Friday, 4 September 2009

Chants Would Be a Fine Thing

Now I've been sailing close to the edge of the libel laws for a great many years. Hewlett Packard rather famously tried to do me for libel and trademark infringement in 1996 but failed because they didn't understand the law when it comes to satire (UTA! Issue 16). I've had the Arsenal Action Group threaten to burn my house down (rather stupidly in front of three police officers) and the FA Premier League got so annoyed with me attacking them over their prosecution of football fans publishing fixtures that their lawyers blacklisted my email address.

Freedom of speech is a right that must be preserved to protect against the power of the state, but there is a limit. The oft' cited shouting 'Fire' in a crowded cinema is one example where there is not a carte blanche to say what one likes when one likes.

Amazon.co.uk have been selling a CD from Manchester United supporters containing "Sit Down You Paedophile" being sung at Arsène Wenger and profiting rather nicely from it. Not surprisingly this generated a plethora of complaints.

In an interesting defence, Amazon claimed that they were selling the CD in the interests of protecting "free speech". The very same company that removed all critical reviews and deleted a discussion thread criticising their decision to sell it.

Given the rather bad taste of some items published in Up The Arse! over the years, I agree that there is a fine line to be trod between what constitutes distasteful and objectionable content and what is plain illegal, but in this case only a muppet would have tried to continue with their defence for so long.

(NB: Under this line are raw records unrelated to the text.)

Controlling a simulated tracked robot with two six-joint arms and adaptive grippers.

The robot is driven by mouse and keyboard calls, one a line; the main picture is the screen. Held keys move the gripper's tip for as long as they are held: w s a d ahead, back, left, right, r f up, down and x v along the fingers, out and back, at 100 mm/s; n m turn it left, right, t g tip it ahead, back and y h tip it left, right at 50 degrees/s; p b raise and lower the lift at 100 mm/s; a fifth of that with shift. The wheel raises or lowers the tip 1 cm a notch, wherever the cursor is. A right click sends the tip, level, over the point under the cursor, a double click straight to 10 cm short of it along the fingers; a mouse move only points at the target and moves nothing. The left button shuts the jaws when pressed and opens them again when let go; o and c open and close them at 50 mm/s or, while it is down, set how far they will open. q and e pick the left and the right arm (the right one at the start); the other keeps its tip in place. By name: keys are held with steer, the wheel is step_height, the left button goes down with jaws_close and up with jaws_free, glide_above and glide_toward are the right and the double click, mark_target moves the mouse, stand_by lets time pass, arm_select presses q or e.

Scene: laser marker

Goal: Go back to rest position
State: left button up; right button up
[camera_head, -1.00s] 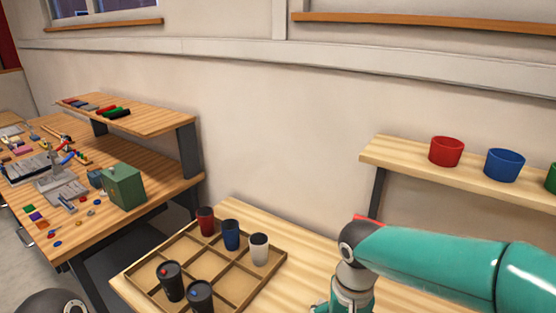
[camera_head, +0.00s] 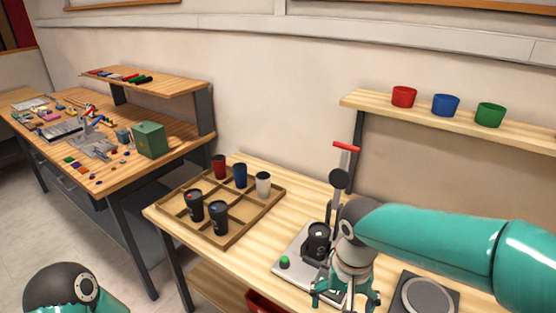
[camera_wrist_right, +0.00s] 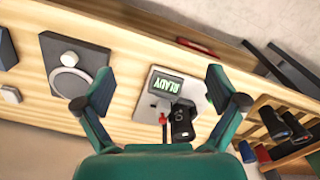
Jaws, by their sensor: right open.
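My right gripper (camera_head: 345,296) hangs over the workbench in front of the laser marker, open and empty; its spread fingers also show in the right wrist view (camera_wrist_right: 160,82). The laser marker (camera_head: 295,256) has a grey base, a green button and a lever with a red handle. A black cup (camera_head: 318,240) stands in it, partly beside my right wrist; it also shows in the right wrist view (camera_wrist_right: 182,120). A display reading READY (camera_wrist_right: 166,85) shows there too. My left arm shows only as a rounded joint at bottom left; its gripper is out of view.
A wooden divided tray (camera_head: 238,232) holds red, blue, white and two black cups. A shelf (camera_head: 420,112) carries red, blue and green bowls. A dark plate with a grey disc (camera_head: 425,295) lies to the right. Another cluttered bench (camera_head: 120,180) stands at left.

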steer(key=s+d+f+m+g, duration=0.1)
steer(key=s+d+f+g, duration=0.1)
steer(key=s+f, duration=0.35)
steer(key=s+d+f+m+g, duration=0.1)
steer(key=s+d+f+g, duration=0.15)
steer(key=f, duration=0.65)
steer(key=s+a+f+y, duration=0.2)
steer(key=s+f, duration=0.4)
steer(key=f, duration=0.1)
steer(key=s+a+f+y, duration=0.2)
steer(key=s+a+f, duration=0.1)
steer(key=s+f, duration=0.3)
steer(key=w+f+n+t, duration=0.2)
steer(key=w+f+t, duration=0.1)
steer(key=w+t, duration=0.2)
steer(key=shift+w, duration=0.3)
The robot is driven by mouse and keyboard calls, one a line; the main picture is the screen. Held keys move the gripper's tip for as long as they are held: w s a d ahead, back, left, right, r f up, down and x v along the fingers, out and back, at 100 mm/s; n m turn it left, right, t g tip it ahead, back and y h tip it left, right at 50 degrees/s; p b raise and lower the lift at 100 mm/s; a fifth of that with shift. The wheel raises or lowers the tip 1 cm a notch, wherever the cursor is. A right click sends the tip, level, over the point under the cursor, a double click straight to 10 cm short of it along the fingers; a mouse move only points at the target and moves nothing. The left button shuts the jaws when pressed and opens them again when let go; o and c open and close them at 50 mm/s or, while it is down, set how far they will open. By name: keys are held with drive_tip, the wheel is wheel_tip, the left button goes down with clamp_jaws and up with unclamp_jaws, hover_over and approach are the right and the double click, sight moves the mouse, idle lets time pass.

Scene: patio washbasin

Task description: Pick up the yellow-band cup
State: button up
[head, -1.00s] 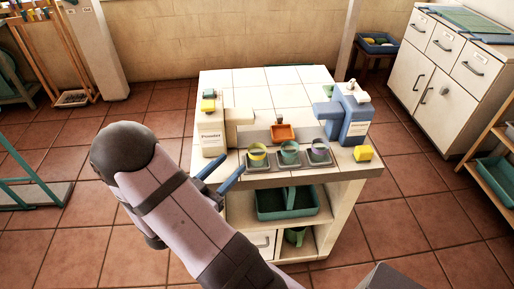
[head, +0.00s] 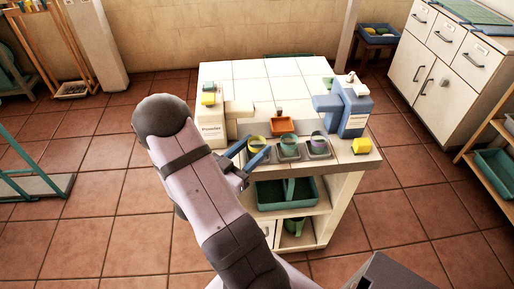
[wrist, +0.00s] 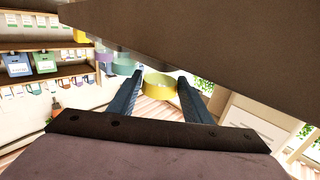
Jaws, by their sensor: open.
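The yellow-band cup (head: 257,144) stands upright at the left end of a row of three cups on the front edge of the tiled counter. A green cup (head: 288,148) is in the middle and a purple-band cup (head: 318,144) at the right. My gripper (head: 248,153) is open, its blue fingers at the front left of the yellow-band cup. In the wrist view the yellow-band cup (wrist: 159,87) appears between the two finger tips (wrist: 155,68). I cannot tell whether either finger touches it. The green cup shows just left of it there.
A powder box (head: 211,125) stands left of the cups and a blue dispenser (head: 355,110) right. An orange container (head: 281,125) sits behind them and a yellow block (head: 361,146) at the right front. The counter (head: 262,78) is clear at the back.

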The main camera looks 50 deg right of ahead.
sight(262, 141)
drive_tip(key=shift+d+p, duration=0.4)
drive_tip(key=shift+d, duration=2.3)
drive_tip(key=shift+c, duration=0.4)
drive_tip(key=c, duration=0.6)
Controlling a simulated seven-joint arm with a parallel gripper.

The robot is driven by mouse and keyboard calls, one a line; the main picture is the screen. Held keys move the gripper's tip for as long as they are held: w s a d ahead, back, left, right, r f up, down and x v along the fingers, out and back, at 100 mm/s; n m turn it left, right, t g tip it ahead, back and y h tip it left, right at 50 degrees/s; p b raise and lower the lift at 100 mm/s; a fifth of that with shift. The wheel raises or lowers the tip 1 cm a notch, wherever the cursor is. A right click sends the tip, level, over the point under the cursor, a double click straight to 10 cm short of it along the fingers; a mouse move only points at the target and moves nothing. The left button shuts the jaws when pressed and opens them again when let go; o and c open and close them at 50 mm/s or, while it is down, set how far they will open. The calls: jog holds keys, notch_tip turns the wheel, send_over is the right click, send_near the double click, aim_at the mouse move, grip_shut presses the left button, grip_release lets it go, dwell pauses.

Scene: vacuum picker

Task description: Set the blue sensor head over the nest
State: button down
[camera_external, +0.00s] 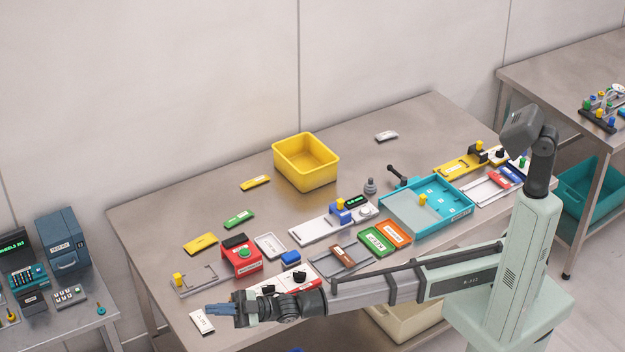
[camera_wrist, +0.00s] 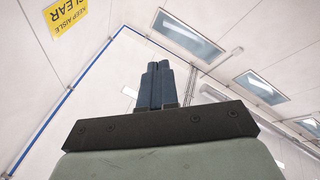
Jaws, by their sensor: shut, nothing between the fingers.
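A blue block with a yellow knob (camera_external: 342,215), which looks like the sensor head, stands on a long white base (camera_external: 313,231) near the middle of the table. A small green-lit display is just behind it. I cannot tell for certain which part is the nest; a round white piece (camera_external: 366,209) sits at the right end of that base. My gripper (camera_external: 214,309) is over the table's front left, pointing left, well apart from the blue block. Its blue fingers (camera_wrist: 155,84) are together and empty in the wrist view, which shows only walls and ceiling behind them.
A yellow bin (camera_external: 333,180) stands at the back. A turquoise tray (camera_external: 457,208) is at the right. A red box with a green button (camera_external: 235,262), a second blue block (camera_external: 289,257) and several flat labelled pieces lie near my arm.

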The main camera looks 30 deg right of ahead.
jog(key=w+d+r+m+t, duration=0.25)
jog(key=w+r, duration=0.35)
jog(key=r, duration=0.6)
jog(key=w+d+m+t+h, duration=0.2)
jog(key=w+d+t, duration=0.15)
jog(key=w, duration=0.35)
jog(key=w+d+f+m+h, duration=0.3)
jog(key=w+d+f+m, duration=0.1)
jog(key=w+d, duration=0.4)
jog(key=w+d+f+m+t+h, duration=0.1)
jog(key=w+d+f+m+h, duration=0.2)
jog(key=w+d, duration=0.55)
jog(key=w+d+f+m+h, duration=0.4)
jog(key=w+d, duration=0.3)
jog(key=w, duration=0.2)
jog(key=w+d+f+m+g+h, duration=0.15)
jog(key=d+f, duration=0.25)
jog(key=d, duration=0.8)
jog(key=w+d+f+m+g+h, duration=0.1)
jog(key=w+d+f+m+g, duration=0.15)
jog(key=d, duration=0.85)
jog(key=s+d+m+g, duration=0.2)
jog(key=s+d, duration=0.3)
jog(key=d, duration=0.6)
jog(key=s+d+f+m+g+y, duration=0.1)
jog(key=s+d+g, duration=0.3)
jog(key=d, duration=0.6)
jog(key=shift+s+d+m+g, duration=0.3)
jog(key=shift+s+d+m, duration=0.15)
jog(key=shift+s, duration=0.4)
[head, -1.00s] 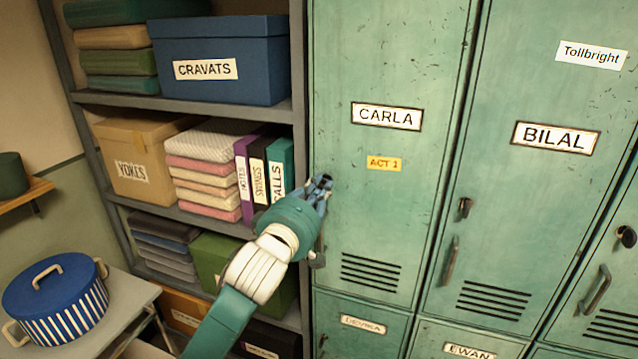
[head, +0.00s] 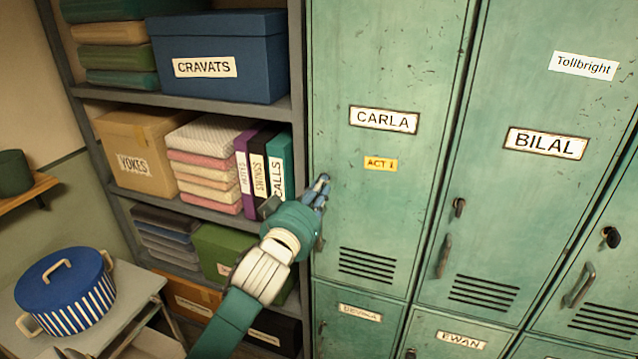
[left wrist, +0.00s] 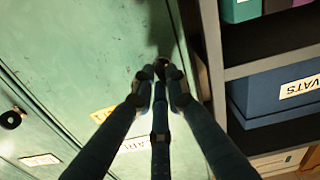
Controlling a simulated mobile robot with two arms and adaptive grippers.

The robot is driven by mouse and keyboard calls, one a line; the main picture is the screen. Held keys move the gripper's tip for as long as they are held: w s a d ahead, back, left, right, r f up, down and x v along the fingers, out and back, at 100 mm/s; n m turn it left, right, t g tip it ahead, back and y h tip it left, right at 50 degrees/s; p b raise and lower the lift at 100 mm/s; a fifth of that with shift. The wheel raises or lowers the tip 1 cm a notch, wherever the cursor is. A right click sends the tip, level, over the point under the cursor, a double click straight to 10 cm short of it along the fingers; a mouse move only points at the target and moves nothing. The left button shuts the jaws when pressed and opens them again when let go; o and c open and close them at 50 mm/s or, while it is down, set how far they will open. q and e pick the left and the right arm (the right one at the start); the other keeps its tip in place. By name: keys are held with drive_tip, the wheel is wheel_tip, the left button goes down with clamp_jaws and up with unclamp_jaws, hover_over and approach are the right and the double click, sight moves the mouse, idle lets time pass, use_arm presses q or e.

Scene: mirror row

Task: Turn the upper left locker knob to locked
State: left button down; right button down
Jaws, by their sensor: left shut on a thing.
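The upper left locker, labelled CARLA (head: 375,205), is a scuffed green door next to the shelf. Its knob (left wrist: 161,64) shows as a small dark shape between the fingertips in the left wrist view, mostly hidden by them. My left gripper (head: 323,183) is at the left edge of this door in the head view, above the door handle (head: 319,243). In the left wrist view its fingers (left wrist: 160,75) converge around the knob and are shut on it. The knob's turn position cannot be told. My right gripper is not in view.
The BILAL locker (head: 490,210) to the right has a dark knob (head: 459,207) and a handle (head: 444,256). A grey shelf (head: 298,60) with boxes and binders stands close left of my gripper. A blue striped pot (head: 66,290) sits on a small table lower left.

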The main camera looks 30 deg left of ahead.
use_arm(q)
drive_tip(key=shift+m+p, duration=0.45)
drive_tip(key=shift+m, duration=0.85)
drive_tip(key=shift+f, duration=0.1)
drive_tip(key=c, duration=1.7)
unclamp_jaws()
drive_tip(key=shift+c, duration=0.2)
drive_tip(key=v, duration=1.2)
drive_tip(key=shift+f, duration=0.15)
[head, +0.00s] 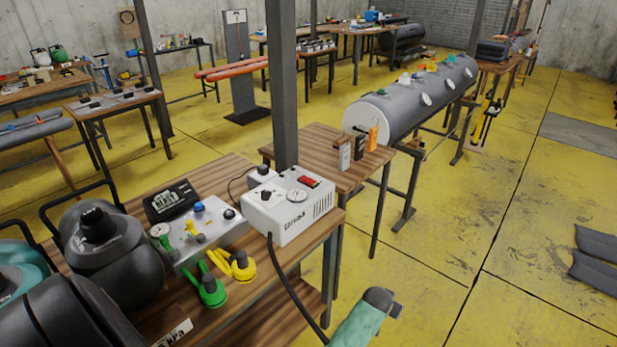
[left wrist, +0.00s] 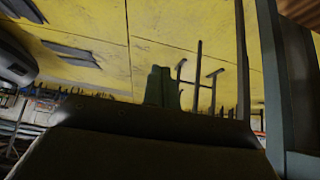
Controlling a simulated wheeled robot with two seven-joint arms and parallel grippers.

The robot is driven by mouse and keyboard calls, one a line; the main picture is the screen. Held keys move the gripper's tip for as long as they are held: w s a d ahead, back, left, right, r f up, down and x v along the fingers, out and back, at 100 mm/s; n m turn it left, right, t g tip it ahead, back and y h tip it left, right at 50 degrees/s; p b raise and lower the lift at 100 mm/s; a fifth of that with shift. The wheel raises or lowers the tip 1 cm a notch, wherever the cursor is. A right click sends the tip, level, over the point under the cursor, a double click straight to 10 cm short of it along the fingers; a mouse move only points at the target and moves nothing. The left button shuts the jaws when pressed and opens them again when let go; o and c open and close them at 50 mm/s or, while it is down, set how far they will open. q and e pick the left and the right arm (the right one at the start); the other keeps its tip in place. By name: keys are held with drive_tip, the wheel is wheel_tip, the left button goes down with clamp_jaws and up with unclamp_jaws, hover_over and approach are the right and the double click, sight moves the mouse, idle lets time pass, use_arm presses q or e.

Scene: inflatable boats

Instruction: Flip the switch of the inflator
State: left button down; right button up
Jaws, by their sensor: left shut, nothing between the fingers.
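The inflator (head: 290,207) is a white box at the right corner of the near wooden table. Its red switch (head: 308,182) sits on its top, next to a round dial. A black hose (head: 286,277) hangs from its front. My right gripper is not in view.
The near table (head: 228,172) also holds a grey control box (head: 190,240), green (head: 208,290) and yellow (head: 240,266) fittings, and dark pumps at left. A grey post (head: 285,90) rises behind the inflator.

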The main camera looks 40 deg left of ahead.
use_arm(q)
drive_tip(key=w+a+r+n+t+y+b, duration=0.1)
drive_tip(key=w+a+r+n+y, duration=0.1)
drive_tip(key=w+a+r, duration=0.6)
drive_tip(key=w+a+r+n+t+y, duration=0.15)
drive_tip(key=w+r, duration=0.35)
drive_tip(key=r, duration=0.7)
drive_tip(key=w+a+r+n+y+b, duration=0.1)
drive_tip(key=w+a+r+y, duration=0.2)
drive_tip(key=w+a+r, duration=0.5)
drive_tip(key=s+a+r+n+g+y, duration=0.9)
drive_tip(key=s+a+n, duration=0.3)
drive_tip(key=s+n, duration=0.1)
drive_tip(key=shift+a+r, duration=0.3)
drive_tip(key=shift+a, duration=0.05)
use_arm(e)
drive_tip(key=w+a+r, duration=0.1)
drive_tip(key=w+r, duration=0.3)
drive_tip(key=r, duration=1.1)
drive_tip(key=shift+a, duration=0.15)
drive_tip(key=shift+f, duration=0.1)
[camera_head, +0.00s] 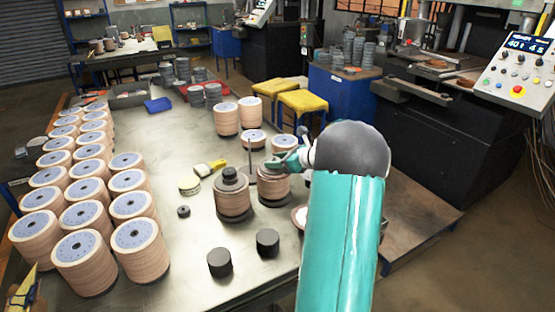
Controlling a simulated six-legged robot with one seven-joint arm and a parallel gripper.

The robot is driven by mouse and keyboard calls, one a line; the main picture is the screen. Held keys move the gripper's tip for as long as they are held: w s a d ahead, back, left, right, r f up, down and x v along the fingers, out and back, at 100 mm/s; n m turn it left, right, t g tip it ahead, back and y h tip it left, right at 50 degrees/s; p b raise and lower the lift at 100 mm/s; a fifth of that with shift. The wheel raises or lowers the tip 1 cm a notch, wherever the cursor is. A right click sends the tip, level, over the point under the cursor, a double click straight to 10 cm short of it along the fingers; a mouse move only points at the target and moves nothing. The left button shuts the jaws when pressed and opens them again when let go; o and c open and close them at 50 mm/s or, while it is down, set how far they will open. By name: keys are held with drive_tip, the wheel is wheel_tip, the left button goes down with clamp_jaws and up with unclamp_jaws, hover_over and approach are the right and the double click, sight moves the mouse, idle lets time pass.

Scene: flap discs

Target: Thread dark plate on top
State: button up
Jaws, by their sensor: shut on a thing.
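My gripper (280,160) reaches in from the right and is shut at the top of a tan disc stack (274,188). What it holds looks like a dark plate (273,166), thin and mostly hidden by the fingers. I cannot tell whether the plate is around a rod or only above the stack. A thin upright rod (251,160) shows just left of it. The neighbouring stack (233,205) on the left carries a dark plate with a dark knob (230,174) on top.
Two dark cylinders (219,263) stand on the metal table (190,285) in front, and a small dark ring (183,211) lies to the left. Rows of tan disc stacks (140,250) fill the left side. Shorter stacks stand behind the gripper.

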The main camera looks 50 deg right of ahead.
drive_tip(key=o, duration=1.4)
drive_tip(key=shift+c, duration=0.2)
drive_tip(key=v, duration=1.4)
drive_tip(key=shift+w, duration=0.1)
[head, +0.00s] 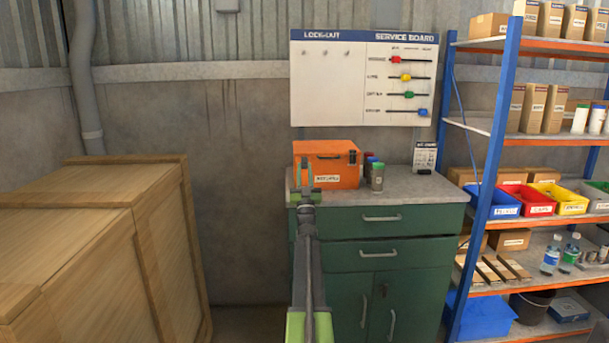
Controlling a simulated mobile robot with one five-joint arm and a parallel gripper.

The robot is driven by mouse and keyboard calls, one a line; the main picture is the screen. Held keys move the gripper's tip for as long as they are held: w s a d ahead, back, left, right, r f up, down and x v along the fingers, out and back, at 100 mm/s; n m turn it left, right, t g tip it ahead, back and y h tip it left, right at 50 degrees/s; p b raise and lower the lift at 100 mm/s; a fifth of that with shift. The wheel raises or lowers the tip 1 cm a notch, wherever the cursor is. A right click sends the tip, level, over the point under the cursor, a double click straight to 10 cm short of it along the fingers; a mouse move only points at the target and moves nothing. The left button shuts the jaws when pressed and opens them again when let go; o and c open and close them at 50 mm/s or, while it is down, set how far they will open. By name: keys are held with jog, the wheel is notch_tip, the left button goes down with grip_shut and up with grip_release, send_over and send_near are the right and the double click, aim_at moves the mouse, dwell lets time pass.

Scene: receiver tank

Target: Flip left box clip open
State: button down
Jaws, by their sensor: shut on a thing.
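The orange box (336,166) stands on top of the green cabinet (415,190), with a white label and a dark clasp or handle on its front. My gripper (304,172) reaches up in front of the box's left part. Its fingers are shut on the left box clip, which is mostly hidden behind them. I cannot tell the clip's angle from here. The box's lid looks closed.
Small bottles (375,174) stand just right of the box. A small sign (424,157) stands farther right on the cabinet. A large wooden crate (150,235) fills the left side. A loaded shelf rack (497,130) stands at the right.

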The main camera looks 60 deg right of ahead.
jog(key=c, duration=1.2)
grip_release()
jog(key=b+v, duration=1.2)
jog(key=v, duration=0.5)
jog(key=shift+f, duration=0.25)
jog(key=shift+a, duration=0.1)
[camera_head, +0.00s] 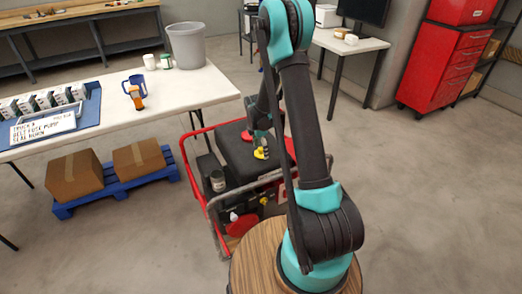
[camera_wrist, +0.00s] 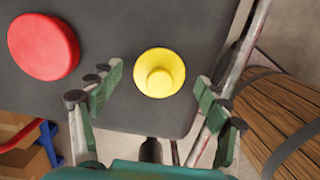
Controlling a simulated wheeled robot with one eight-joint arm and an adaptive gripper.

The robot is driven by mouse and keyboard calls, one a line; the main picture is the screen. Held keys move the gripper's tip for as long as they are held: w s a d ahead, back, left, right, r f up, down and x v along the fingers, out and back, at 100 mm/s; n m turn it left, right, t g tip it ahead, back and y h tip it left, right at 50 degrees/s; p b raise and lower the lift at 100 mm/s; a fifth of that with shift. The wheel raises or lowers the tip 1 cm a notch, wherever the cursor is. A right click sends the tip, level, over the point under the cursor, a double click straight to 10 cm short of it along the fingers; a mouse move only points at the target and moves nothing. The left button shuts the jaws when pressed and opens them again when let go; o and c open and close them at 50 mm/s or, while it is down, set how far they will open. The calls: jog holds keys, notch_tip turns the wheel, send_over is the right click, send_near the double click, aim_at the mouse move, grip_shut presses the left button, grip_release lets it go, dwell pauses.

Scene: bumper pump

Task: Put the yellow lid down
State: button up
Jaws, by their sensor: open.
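The yellow lid (camera_wrist: 160,72) rests on the flat dark top of the pump unit, near its edge. It also shows in the head view (camera_head: 261,153). My gripper (camera_wrist: 158,88) is open above the dark top, with one green-padded finger on each side of the yellow lid and visible gaps between. In the head view my gripper (camera_head: 259,140) is small and partly hidden by my arm. A red round cap (camera_wrist: 43,47) lies left of the yellow lid on the same top and shows in the head view (camera_head: 246,136).
The pump unit (camera_head: 232,158) has a red tube frame (camera_head: 187,155) around it. A white table (camera_head: 190,88) at the left holds a grey bin (camera_head: 186,45), a blue mug and boxes. A blue pallet (camera_head: 118,186) with cartons lies below. Open floor is at the right.

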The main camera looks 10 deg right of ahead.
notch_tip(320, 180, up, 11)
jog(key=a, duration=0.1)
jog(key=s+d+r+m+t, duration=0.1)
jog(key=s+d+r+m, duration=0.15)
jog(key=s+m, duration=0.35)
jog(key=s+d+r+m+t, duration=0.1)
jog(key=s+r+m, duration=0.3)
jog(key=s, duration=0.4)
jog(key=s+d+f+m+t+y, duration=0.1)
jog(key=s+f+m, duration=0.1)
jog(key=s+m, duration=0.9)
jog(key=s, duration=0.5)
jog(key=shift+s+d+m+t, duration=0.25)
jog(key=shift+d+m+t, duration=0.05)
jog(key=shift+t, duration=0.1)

It is probably just a coincidence that an email to their customer services department from Arnold J. Aardvark pointing out that a distributor can also be held to be guilty of criminal libel saw the item being removed from sale a day later. I suspect that an audio download accusing Caitriona Clancy, their Executive Customer Relations (sic), of being a 'kiddie fiddler' would have been removed before you could say 'hypocrit'.

Football humour is always going to push the boundaries of what is acceptable. It goes with the territory, but there is a well accepted line that the majority don't cross. There will always be the morons who sing about gas chambers and air crashes, but they usually are marginalised by proper fans and don't get the backing of multi-billion dollar global corporations.

What new wonders can we expect from Amazon in time for Christmas? A CD of Munich songs sung by the Citizens Ensemble? The Hillsborough Hymn Book sung by the South Yorkshire Police Choir? The next Up the Arse! is already writing itself.